### Information supplied

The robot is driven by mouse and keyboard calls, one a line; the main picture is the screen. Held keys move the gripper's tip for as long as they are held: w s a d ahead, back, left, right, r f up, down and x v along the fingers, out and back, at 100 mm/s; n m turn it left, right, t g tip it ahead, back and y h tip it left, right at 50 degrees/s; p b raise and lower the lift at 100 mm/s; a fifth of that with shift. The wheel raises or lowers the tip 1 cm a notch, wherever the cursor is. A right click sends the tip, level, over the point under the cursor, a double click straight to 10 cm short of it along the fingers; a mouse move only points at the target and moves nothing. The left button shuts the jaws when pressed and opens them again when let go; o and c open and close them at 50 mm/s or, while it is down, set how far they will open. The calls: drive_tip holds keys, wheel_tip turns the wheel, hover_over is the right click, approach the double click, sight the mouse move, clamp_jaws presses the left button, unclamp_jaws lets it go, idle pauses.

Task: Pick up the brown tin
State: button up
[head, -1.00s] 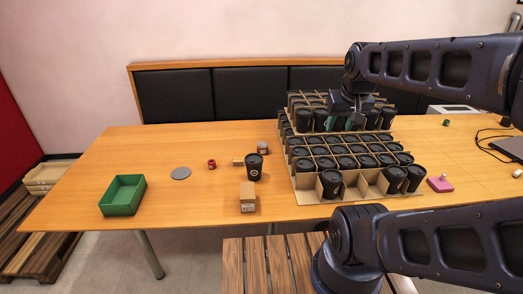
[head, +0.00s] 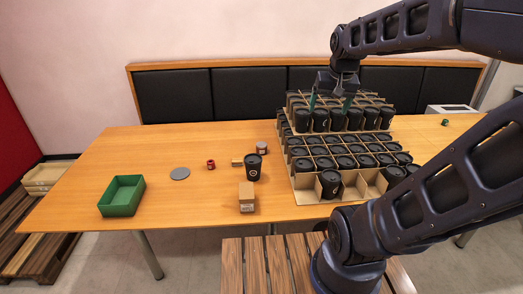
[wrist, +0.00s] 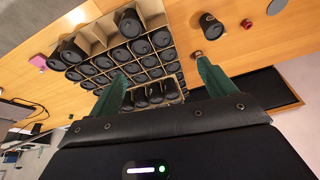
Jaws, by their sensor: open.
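The brown tin (head: 262,147) is a small, short cylinder with a pale top, standing on the table just behind a dark cup. It also shows in the wrist view (wrist: 196,55), close to the tip of the right finger. My gripper (head: 330,102) is open with green fingers pointing down, above the back rows of cups, to the right of the tin. In the wrist view my gripper (wrist: 162,70) has its fingers wide apart with nothing held between them.
Cardboard dividers (head: 305,190) with many black cups fill the table's right middle. A dark cup (head: 253,167), cardboard box (head: 247,197), small wooden block (head: 237,162), red object (head: 211,164), grey disc (head: 180,173) and green tray (head: 122,196) stand left. The table's left side is mostly clear.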

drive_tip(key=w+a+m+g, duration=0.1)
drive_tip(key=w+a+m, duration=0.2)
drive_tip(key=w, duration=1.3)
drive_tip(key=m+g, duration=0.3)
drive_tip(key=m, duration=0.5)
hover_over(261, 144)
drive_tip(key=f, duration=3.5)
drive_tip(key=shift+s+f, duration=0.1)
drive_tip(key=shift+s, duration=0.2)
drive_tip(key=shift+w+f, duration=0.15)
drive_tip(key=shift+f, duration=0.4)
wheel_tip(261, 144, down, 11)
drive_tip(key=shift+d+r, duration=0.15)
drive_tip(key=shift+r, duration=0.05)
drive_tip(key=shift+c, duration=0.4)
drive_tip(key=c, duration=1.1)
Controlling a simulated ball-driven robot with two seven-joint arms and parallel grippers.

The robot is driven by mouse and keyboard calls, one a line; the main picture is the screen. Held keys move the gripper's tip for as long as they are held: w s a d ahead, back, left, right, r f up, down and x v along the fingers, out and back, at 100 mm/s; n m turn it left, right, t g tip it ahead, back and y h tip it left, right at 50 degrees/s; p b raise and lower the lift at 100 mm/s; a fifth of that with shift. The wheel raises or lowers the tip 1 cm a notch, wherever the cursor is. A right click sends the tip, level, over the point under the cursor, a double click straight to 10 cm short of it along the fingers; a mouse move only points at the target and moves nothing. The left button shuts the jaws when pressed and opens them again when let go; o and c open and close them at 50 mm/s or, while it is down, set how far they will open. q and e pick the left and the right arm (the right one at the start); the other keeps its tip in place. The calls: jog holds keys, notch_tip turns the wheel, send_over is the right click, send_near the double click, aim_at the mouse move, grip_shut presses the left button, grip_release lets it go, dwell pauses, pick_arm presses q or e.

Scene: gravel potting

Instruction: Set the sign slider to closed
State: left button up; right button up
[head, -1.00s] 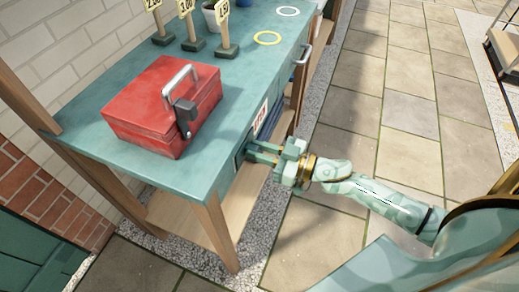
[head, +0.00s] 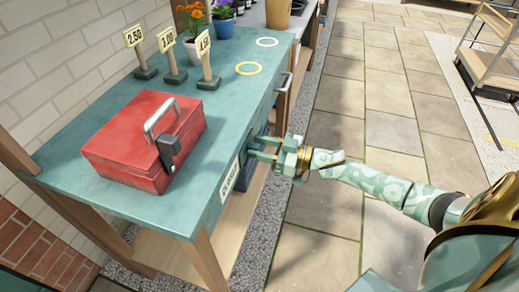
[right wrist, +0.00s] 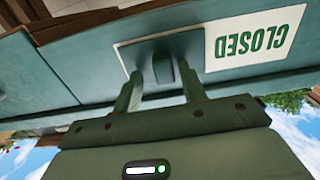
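The sign (head: 231,177) is a white plate on the front edge of the teal table, with the word CLOSED showing. In the right wrist view the sign (right wrist: 258,42) is upside down, and a dark slider plate with a raised knob (right wrist: 163,68) covers its other part. My right gripper (head: 257,147) is at the table's front edge, just beyond the word. In the right wrist view its two fingers (right wrist: 161,80) are apart and straddle the knob, with some gap visible. I cannot tell whether one finger touches it. My left gripper is not in view.
Potted flowers (head: 195,15) stand at the back. The paved floor to the right is clear up to a wooden cart (head: 490,50).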

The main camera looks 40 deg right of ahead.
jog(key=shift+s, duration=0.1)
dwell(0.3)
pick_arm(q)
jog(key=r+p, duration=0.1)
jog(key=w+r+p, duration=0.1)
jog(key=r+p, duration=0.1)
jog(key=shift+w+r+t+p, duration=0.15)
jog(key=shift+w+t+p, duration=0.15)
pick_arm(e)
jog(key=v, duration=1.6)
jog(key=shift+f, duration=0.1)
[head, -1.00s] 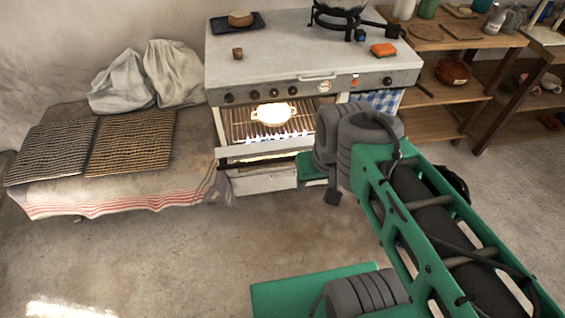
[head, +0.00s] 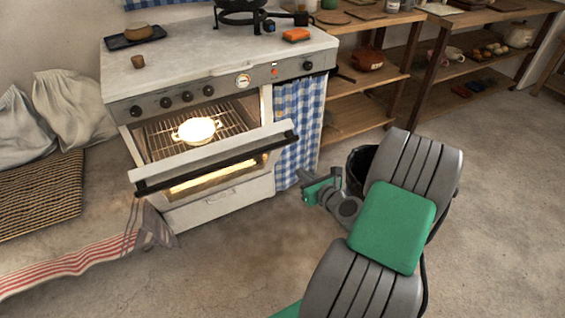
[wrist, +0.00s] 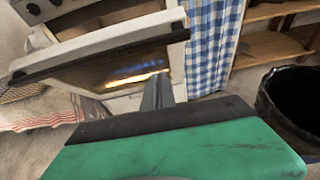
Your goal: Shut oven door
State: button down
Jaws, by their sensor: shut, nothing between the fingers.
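The oven door (head: 213,177) hangs partly open on the white stove, tilted outward, with a dark handle bar (head: 218,160) along its upper edge. A white pot (head: 195,129) sits on the rack inside the lit oven. My gripper (head: 310,192) is right of the door in the head view, low in front of the checked curtain, apart from the door. In the wrist view the shut, empty fingers (wrist: 157,92) point toward the right part of the oven door (wrist: 110,60). The gap between fingertips and door is hard to judge there.
A blue checked curtain (head: 297,130) hangs right of the oven. A black bin (head: 360,165) stands behind my arm. Wooden shelves (head: 350,110) are at the right.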

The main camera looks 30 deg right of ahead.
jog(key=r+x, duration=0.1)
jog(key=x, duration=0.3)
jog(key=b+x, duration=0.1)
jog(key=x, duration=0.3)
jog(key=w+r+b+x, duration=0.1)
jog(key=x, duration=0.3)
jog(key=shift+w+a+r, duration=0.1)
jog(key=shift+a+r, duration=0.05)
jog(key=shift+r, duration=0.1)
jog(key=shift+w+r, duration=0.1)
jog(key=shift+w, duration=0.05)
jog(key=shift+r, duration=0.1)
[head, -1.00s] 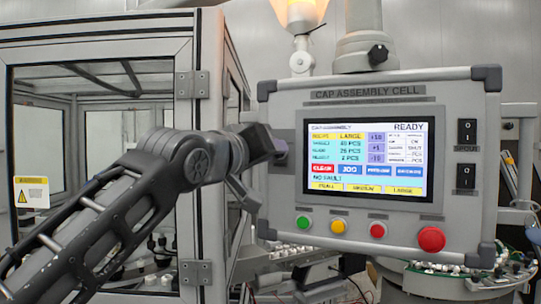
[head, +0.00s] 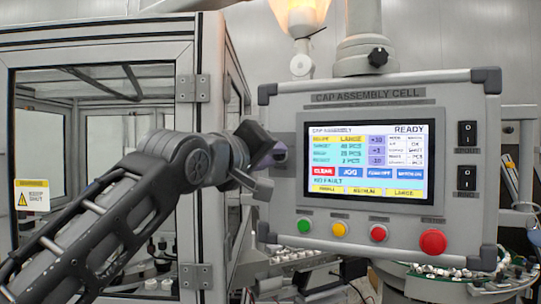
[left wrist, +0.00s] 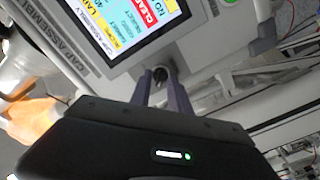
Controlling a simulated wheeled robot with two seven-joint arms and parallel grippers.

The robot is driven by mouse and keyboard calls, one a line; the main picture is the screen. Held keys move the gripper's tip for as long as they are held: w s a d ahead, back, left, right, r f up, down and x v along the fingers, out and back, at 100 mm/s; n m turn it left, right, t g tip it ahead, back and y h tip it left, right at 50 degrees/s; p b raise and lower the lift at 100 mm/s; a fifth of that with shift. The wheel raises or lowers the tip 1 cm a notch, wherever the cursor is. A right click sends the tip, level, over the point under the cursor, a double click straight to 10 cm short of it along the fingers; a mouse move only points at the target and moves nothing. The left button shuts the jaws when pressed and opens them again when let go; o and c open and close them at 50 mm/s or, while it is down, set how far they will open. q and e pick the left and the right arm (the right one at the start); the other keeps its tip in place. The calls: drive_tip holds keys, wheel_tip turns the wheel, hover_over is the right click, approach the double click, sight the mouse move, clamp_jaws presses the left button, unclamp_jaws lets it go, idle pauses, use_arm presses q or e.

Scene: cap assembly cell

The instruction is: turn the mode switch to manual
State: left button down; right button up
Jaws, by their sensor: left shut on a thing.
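The mode switch (left wrist: 161,74) is a small dark knob at the left edge of the control panel's face. It shows in the left wrist view between my fingertips. In the head view my left gripper (head: 279,153) covers it. The left gripper, also in the left wrist view (left wrist: 162,82), is shut on the switch, its two purple-grey fingers on either side. The switch's pointer and labels are hidden or too small to read. The control panel (head: 400,95) is grey, with a lit screen (head: 365,160) reading READY. My right gripper is not in view.
Green (head: 304,227), yellow (head: 338,230) and red (head: 378,233) buttons and a large red button (head: 432,241) line the panel's bottom. Two black rocker switches sit at its right. A framed glass enclosure (head: 187,60) stands behind my left arm.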

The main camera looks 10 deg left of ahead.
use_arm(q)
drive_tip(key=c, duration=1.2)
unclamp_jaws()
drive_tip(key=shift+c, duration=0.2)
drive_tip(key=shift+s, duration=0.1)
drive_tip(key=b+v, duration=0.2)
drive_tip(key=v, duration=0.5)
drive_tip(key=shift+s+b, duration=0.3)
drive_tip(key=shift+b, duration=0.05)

######

▶ **Aim of the task**
From the listing above, copy every line that includes the word "Controlling".

▶ **Task solution**
Controlling a simulated ball-driven robot with two seven-joint arms and parallel grippers.
Controlling a simulated wheeled robot with two seven-joint arms and parallel grippers.

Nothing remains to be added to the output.